You’re in elementary school. You have a talk about keeping the parks and environment clean from waste. You raise an offer to open a cookie stand in the park and put an empty open trash bin next to you, and give a free cookie to anyone who puts their waste in it to reward them for keeping the park clean. The problem is that you don’t have the resources and the necessary cooking knowledge for opening a cookie stand, but luckily for you one of your classmates does, and they volunteer to open it.

At year’s end, the principal decides to give your classmate a medal for operating the stand. You’re glad it worked, but you’re a bit disappointed for not receiving a medal as well or at least any form of material reward. You wish – “if only I had a way to guarantee that if someone puts my idea to action I would at least get some reward for coming up with it…”

That thing, is a patent 🙂

(Well, literally)

Anonymous 0 Comments

There is another important part of a patent: A patent requires the inventor to publicly disclose the details of the invention. In fact, the term originates from the Latin word patere, which means “to lay open”.

Most patents are effective for 20 years. After the patent expires, other businesses are allowed to copy the invention. A good example of a patent is the plus-shaped directional pad (D-pad) on the Nintendo Entertainment System controller. This patent was issued in the 1980s, so it expired some time in the 2000s. As a result, every other game system had a controller with a D-pad that was slightly different from Nintendo’s D-pad.
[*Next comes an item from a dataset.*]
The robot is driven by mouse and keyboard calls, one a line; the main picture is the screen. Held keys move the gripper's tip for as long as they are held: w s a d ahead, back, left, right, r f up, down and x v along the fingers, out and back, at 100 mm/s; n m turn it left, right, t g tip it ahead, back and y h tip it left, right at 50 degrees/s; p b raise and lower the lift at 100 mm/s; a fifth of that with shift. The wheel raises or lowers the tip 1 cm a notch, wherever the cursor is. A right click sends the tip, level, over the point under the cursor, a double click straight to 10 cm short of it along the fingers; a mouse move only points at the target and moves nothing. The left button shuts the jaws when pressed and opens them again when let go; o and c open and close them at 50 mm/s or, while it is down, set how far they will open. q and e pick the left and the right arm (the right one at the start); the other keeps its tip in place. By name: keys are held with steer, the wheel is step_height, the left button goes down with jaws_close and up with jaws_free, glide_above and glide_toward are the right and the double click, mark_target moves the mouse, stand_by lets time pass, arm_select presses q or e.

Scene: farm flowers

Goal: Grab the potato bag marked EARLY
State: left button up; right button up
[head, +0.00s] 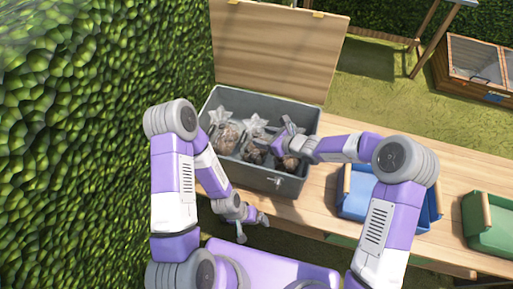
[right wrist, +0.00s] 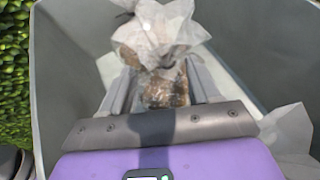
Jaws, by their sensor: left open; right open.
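Several pale, clear-topped bags of brown potatoes stand in a grey box (head: 240,172), among them a left bag (head: 227,137) and a middle bag (head: 254,152). No EARLY marking is legible in either view. My right gripper (head: 286,140) is inside the box at its right side, over a potato bag (head: 291,163). In the right wrist view, its open fingers (right wrist: 163,82) lie on either side of a bag (right wrist: 150,55) with a gathered, crinkled top; contact is unclear. My left gripper (head: 252,226) is open and empty, low in front of the box.
The box's wooden lid (head: 275,50) stands open behind it. On the wooden table (head: 340,145), a blue bin (head: 357,195) and a green bin (head: 488,225) stand to the right. A leafy hedge (head: 70,130) closes off the left side.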

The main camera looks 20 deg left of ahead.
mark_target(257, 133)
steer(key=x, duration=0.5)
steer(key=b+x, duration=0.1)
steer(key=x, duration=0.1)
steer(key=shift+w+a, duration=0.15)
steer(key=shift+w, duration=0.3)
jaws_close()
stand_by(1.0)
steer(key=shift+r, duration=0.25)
Alternatively, an inventor can choose to hide the details of the invention and trust that competitors will be unable to reverse-engineer it. This, of course, is known as a “trade secret”. Perhaps the best example of a trade secret is the Coca-Cola formula. When a bottle of Coke lists the ingredients, one of the ingredients is “natural flavors”. No one outside of The Coca-Cola Company knows exactly what these “natural flavors” consist of. Many people have tried to recreate the Coca-Cola formula. Obviously, The Coca-Cola Company will never publicly confirm whether someone successfully cracked the Coca-Cola formula.
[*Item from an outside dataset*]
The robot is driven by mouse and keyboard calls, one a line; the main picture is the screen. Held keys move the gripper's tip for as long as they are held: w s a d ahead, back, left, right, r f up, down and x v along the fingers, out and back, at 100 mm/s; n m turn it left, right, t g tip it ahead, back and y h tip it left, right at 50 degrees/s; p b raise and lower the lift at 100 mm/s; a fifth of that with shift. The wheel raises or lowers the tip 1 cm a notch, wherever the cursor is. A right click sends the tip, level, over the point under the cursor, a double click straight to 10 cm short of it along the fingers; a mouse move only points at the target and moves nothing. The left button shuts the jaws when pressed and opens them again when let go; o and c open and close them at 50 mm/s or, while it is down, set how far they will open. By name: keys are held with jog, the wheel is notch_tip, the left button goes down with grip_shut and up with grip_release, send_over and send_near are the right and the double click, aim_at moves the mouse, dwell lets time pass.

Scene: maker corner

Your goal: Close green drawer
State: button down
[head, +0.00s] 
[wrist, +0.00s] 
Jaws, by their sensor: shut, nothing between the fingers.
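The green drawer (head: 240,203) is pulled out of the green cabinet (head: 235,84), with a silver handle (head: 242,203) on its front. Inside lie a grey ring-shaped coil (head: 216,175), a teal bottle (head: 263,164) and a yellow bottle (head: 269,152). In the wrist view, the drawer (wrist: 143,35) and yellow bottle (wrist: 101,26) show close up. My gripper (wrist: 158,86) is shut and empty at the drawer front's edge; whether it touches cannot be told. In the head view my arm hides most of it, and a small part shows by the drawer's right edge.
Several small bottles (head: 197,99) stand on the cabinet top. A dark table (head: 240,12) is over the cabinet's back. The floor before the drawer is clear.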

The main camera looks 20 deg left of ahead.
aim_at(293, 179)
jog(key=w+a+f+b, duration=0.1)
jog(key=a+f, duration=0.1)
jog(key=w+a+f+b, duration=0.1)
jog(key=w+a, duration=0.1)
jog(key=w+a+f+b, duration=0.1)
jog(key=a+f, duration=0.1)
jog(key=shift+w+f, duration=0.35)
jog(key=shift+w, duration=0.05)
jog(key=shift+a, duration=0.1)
The advantage of trade secrets is that they do not expire, so long as the trade secret is not disclosed.

Anonymous 0 Comments

From a non attorney:
Patents can be monetized through licensing (allowing someone to produce and brand your design for a fee/royalty) and can keep your competitors from copying your design through litigation (although this is extremely time consuming and expensive). In order for someone to be awarded a patent on your design they have to show that they improved upon it somehow and the improvement is both novel (truly unique/new) and non obvious (someone skilled in the art/has a through understanding of the product/field of study wouldn’t think that is an obvious evolution. It also has to enhance the utility of the product/design in other words you can’t just add a a few LEDs and say that its a new product. So yes if you had a licensing agreement you could be built in such a way that you get a royalty for each unit sold but it could also be a flat fee etc.

What do you mean by only for commercial usage? The point is to keep people from manufacturing and selling/distributing your product/idea.
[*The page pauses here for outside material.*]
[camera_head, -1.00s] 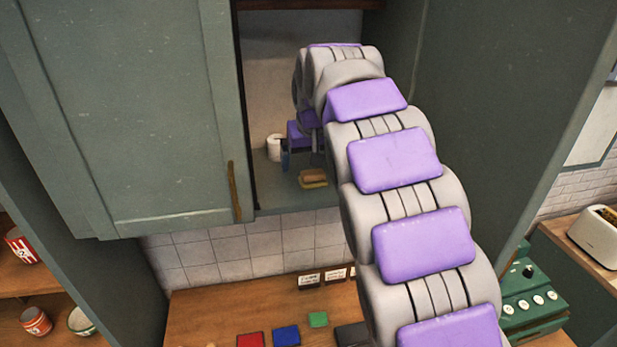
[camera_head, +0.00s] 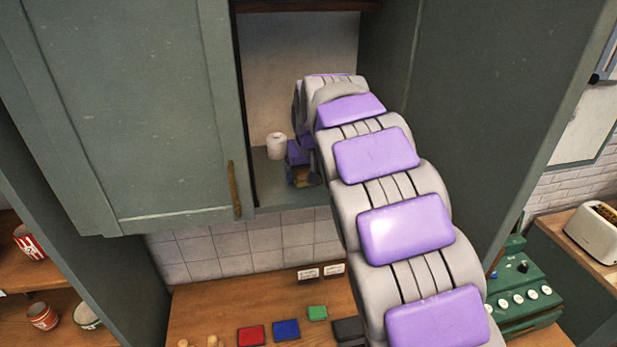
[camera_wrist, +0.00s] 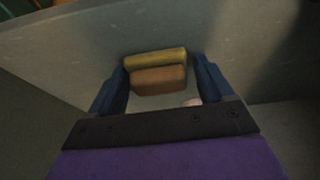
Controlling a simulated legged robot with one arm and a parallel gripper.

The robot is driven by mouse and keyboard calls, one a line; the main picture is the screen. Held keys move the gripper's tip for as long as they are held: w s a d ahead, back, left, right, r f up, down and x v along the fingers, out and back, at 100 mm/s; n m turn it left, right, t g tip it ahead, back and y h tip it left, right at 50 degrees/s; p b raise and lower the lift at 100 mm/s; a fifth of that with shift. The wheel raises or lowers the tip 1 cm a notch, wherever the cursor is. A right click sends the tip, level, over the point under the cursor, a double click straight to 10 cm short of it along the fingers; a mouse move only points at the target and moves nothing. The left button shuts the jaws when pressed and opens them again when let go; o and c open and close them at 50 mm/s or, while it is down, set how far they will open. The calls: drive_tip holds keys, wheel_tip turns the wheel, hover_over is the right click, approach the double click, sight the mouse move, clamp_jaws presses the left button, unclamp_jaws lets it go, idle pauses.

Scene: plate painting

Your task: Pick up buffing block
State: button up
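Two small blocks sit on the cabinet floor in the wrist view: an orange-brown block (camera_wrist: 158,80) and a yellow block (camera_wrist: 155,59) just beyond it. I cannot tell for sure which is the buffing block. My gripper (camera_wrist: 162,78) is open, with its blue fingers on either side of the blocks. The fingers do not visibly close on them. In the head view my gripper (camera_head: 302,178) is low inside the cabinet, and the orange-brown block (camera_head: 303,175) shows partly behind it. My arm hides much of this area.
A white paper roll (camera_head: 277,146) stands in the cabinet, left of my gripper. The cabinet door (camera_head: 135,120) stands at the left and a green side panel (camera_head: 470,110) at the right. Below, the counter (camera_head: 215,305) carries red, blue and green blocks.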

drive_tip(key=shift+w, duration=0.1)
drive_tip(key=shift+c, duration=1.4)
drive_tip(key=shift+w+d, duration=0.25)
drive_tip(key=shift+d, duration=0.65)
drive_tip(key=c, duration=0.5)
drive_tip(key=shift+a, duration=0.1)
A few things to keep in mind:

* Design patents are powerful as are trademarks and copyrights. Obviously that is very broad and won’t apply to all situations.
* If its only patented in the US its protected only in the US but it is fairly easy but expensive to spin that US filing into a PCT (Patent Cooperation Treaty) filing and file simultaneously in any country that is a member of the PCT.

Again not a lawyer but picked a few things up over the years.

Hope this helps.

Anonymous 0 Comments

To simplify even further, a lawyer once told me that a patent is a license to sue.

Specifically, to sue someone for using the idea that Pat and offers you protection for.

Anonymous 0 Comments

A patent gives you a temporary monopoly on that invention. Either you can use that to sell it without any competition and earn profits, or, you can give other people a license to sell it and you earn royalties from charging them for the license. You can charge a flat fee for a license if you want, but often people negotiate to get a cut of the profits. You can also sell the patent rights to someone else instead of just giving them a license, so the patent holder isn’t necessarily the inventor.

If someone produces, sells or imports your invention without a license, you can sue them for patent infringement, which might mean they have to pay you any money they made from your invention.

Someone who improves an existing invention can apply for a new patent on the improved version. They will have the monopoly on that version.

Anonymous 0 Comments

A patent is a temporary legal monopoly. If someone else wants to copy your design, they need to license it from you (which you can charge for). That’s normally how the inventor gets money. You don’t have to say yes. If they use it without a license, you can sue them for patent infringement.

If they make an iterative improvement it depends if they’re still using whatever aspect you patented. The whole point of good patent lawyers is to write patents that are hard to circumvent that way. If they’re infringing your patent, even if it’s an iterative improvement, you can sue them. If they find a way to get around your patent, you have nothing.

They don’t explicitly just apply to commercial usage, but if it’s not commercial then you have a hard time showing damages…you can sue them, but you weren’t really harmed so it’s more of an empty gesture.

Anonymous 0 Comments

Person 1 patents a device that does A, B, and C.

Person 2 patents a device that does does C, with D and E improvements, and lists Person 1’s patent in the application.

Person 2 needs to pay Person 1 to fully utilize his patent, that is make and sell his devices.

Person 1 needs to pay Person 2 if he wants to use those improvements D and E on the devices he sells.

How is it enforced? Person 1 catches Person 2 for selling his devices containing technology C, and sues him. Reverse, Person 2 can sue Person 1 if he caught him using D and E in his. In this case, if D and E were valuable enough, they’d probably just cross-license, they both sell, nobody pays each other.

Now this is theory. In actual court it can get really, really messy.

Person 1 can actually have no desire to make his device. He just had an idea and patented it. His device isn’t all that useful with A, B, C, but he has a patent. Person 2 independently invents a D, E device and patents it, but Person 1’s patent is written so broadly it could be stretched to cover a part of Person 2’s device, sort of an assumed C.

So Person 1 sits around and does nothing, and sues anyone who comes close to using A, B, or C in their devices. Often the other people will just pay him off because it’s cheaper than the millions it costs to litigate a patent dispute. This is called a patent troll.